There were two famous victories in town last night and the battle will be conducted Nov. 4, God willing and the creek don't rise.

Both Democrats and Republicans last night sniffed victory, however, and celebrated by allowing ardent supporters to buy $1,000-a-plate dinners at the Hilton-dum and Hilton-dee.

At the Capital Hilton, the Republicans ingathered 400, while at the Washington Hilton the Democrats drew 1,000. But wait: The Republicans had similar dinners in 19 cities and had a great movie screen with a hookup to New York, Oklahoma City and the West Coast.

Not only did they have Maureen Reagan, the candidates daughter, and Paul Laxalt, chairman of the Reagan campaign, in the living flesh, but also Ronald and Nancy Reagan via television from New York..

"I'm so proud of him I could pop," said the candidate's wife, introducing him. And Reagan thanked her for that warm introduction which was especially reassuring, he went on, since she'd been sitting next to Frank Sinatra all evening. (The myth goes that Sinatra is irresistible).

The Democrats didn't have any entertianment. Except, of course, a few now-go-out-there-and-give-'em-hell pep talks from, among others, President Jimmy Carter himself.

His 15-minute talk was on the light side, no doubt on the theory that if you pay a thousand bucks for your supper you don't want anything too heavy.
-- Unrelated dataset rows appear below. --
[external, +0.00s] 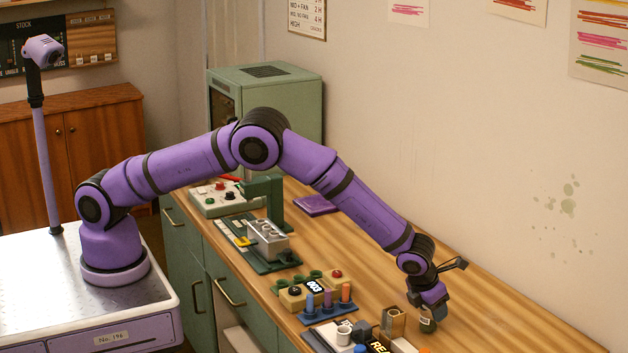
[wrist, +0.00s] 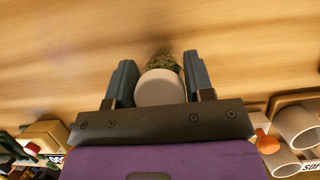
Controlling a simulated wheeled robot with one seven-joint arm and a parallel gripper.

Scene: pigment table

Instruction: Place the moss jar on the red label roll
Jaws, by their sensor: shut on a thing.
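The moss jar (wrist: 160,88) has a pale round lid and dark green contents. In the wrist view it sits between the two grey fingers of my gripper (wrist: 159,82), which are shut on it. In the external view my gripper (external: 430,314) is low over the right part of the bench, and the jar (external: 427,326) shows as a small dark green shape beneath it. Whether the jar touches the bench is unclear. I cannot make out a red label roll for certain; a small orange-red piece (external: 425,350) shows at the bottom edge, cut off.
A tan open box (external: 393,321) stands just left of my gripper. Pale cylinders (wrist: 295,127) show at the wrist view's right. A rack of coloured vials (external: 328,305) and a button box (external: 300,294) stand farther left. The wooden bench (external: 500,308) is clear to the right.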

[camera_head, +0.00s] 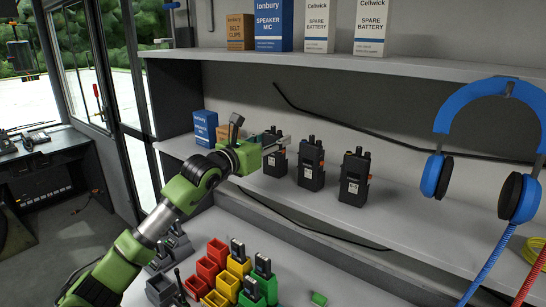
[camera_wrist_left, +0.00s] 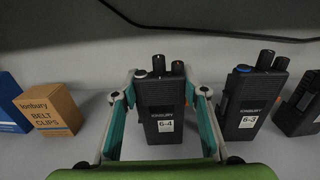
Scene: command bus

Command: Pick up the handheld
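Three black handhelds stand upright in a row on the lower shelf in the head view. The leftmost handheld (camera_head: 276,165) is labelled 6-4 in the left wrist view (camera_wrist_left: 161,112). The middle handheld (camera_head: 311,168) is labelled 6-3 in that view (camera_wrist_left: 249,105). The third handheld (camera_head: 354,178) shows partly at its right edge (camera_wrist_left: 300,108). My left gripper (camera_head: 277,142) is open at the 6-4 handheld. In the left wrist view its fingers (camera_wrist_left: 160,95) stand on either side of that handheld, with narrow gaps visible. My right gripper is not in view.
A belt clips box (camera_wrist_left: 49,112) and a blue box (camera_head: 205,127) stand left of the handhelds. The upper shelf (camera_head: 330,66) overhangs them. Blue headphones (camera_head: 490,95) hang at right. Coloured bins (camera_head: 218,253) with handhelds stand below. A black cable runs behind.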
There were cracks about Leon Jaworski, he of Watergate fame, and his Democrats for Reagan, the general point being that this is incredible and the idea of any Democrat being for Reagan is enough to make a cat smile.

The president also confessed a recurring anxiety, a sort of fantacy nightmare, in which he can see Reagan in the White House signing all bills at night under floodlights -- real extravaganzas -- and with all foreign heads of state taking their shoes off to leave immortal footprints on the South Lawn for posterity.

Reagan, who came on at his dinner after some pretty high-powered show-business talent (Sinatra, Dean Martin, Pat Boone, etc.) smiled but looked earnest and after pro forma remarks about Dean Martin (Martin is always zonked out of his head, according to immemorial folklore) lit into Carter.

When he was young, he said, Americans were proud of their past and confident of their future. But now -- well, Carter has not delivered on any of his election promises to reduce inflation, increase employment and inspire the nation. Instead Reagan said without losing a beat, ambassadors have been shot, citizens have been taken hostage and the picture is pretty grim.

And yet, lest a pall settle over the 19 fund-raising dining rooms, there is hope. Americans can both laugh and fight (Reagan said Churchill once said of us) and all we need is to turn the rascals out and let the Republicans usher in a new day of general salvation.

Thundering claps rocked the bronze-gold-candlelit Republican dining room.

But then thundering claps rocked the blue-and-moonlight Democratic dining room down the street a few blocks, too.

The Democrats were dressier. At least the men wore black ties, while the poor old non-elite Republicans wore business suites. Women at both affairs wore evening dresses. No blue hair and no tennis shoes visible at either event.

The Republicans had their entertainment dished out for them. The Democrats had to make their own, by dancing with each other (when of appropriate sexual pairings) and carting off the flowers that had decorated the tables.

You got filet of beef and California wine at both bashes. Beans for the Democrats, sugar snaps for the Republicans. Nothing decisive there, no straws in the wind there, sources speculated.

Victory dinners are usually held following an election, preferably a victorious election. But too often in the past one side or the other has lost, and wound up with God's own plenty of hot dogs, etc., and nobody to eat them.

Each party this year celebrated in advance and with a full house and, moreover, raised an awful lot of money doing it.

The Republicans did start at 6:30, the Democrats not until 8. Long cocktail hour. On the other hand, the Democrats danced later. Things even out.

In America some profess to see an atonishing apathy over the presidential election, and pundits busy themselves fussing at the general populace that tremendous differences exist between the candidates.

Last night both events brought out passionately committed partisans. No apathy to be found. And though the crowds looked pretty interchangeable, no example could be found of a fellow attending the wrong event by accident and clapping madly all night long.

In any case, it was a famous victory. Two famous victories. And one crowd or the other will smugly say I told you so in November. The other will say the country has gone to the damn dogs. Thus reaching the plateau a good many nillion citizens seem to be sitting on already.